A guest column in the Monday edition of the Albuquerque Journal suggests the redevelopment of the historic De Anza Motor Lodge stalled because a city agency overruled an independent panel’s recommendation for the property.
John Bloomfield said the city should have followed the recommendation to hire NewLife Homes to rejuvenate the Route 66 property. NewLife guided the rebirth of the Luna Lodge into low-income housing and recently started renovating the Sundowner Motel for a similar reuse. Both motels are on Route 66.
Meanwhile, current De Anza developer Rob Dickson has seen multiple delays, including one that may endanger the entire project. A previous developer for De Anza bailed after several years of little activity.
The De Anza would have been developed by now if the recommendation from the independent selection panel, tasked with reviewing and ranking developer proposals, had not been overturned by the Albuquerque Development Commission. […]

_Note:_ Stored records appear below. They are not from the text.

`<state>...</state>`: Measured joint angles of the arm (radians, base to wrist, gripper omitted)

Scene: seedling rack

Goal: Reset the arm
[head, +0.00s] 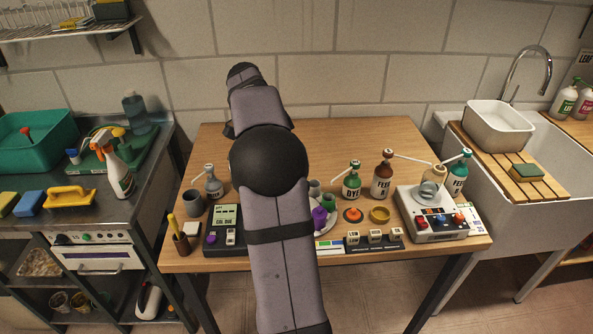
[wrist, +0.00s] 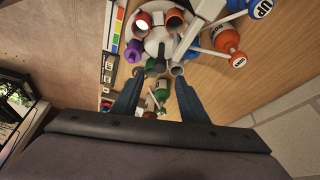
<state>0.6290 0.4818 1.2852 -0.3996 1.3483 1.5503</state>
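My arm (head: 280,250) rises through the middle of the head view, over the wooden table (head: 340,140). My gripper is not visible there; the arm hides part of the table. In the wrist view my gripper (wrist: 158,78) has two dark blue fingers set well apart. It looks open, and I see nothing clamped between them. Bottles and small cups show beyond and between the fingertips, including a green bottle (wrist: 162,90) and an orange bottle (wrist: 228,40). They seem to stand apart from the fingers, though the distance is hard to judge.
A sink (head: 497,125) is right, a spray bottle (head: 117,170) left. The table's back is clear.

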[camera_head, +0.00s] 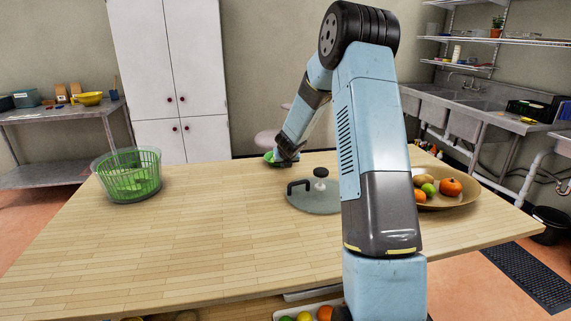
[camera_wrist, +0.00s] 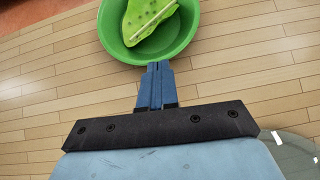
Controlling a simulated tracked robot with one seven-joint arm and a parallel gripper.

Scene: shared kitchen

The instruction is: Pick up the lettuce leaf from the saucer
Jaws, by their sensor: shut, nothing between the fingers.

The independent selection panel ranked nonprofit developer NewLife Homes first, with the highest score. The lowest score went to the developer who was recommended by the Albuquerque Development Commission. Given the issues and delays this particular developer had with prior city-funded projects, it is not surprising that the De Anza continues to sit idle.
Projects like the De Anza have had a history of for-profit developers promising, but not delivering, and going back to the city for more funds.
This begs a question: Why did the Development Commission ignore the panel’s findings and choose a lesser applicant to renovate De Anza?
Zuni trader and Indian art collector Charles G. Wallace built De Anza in 1939. The long-vacant motel, at 4301 Central NE, is on the National Register of Historic Places.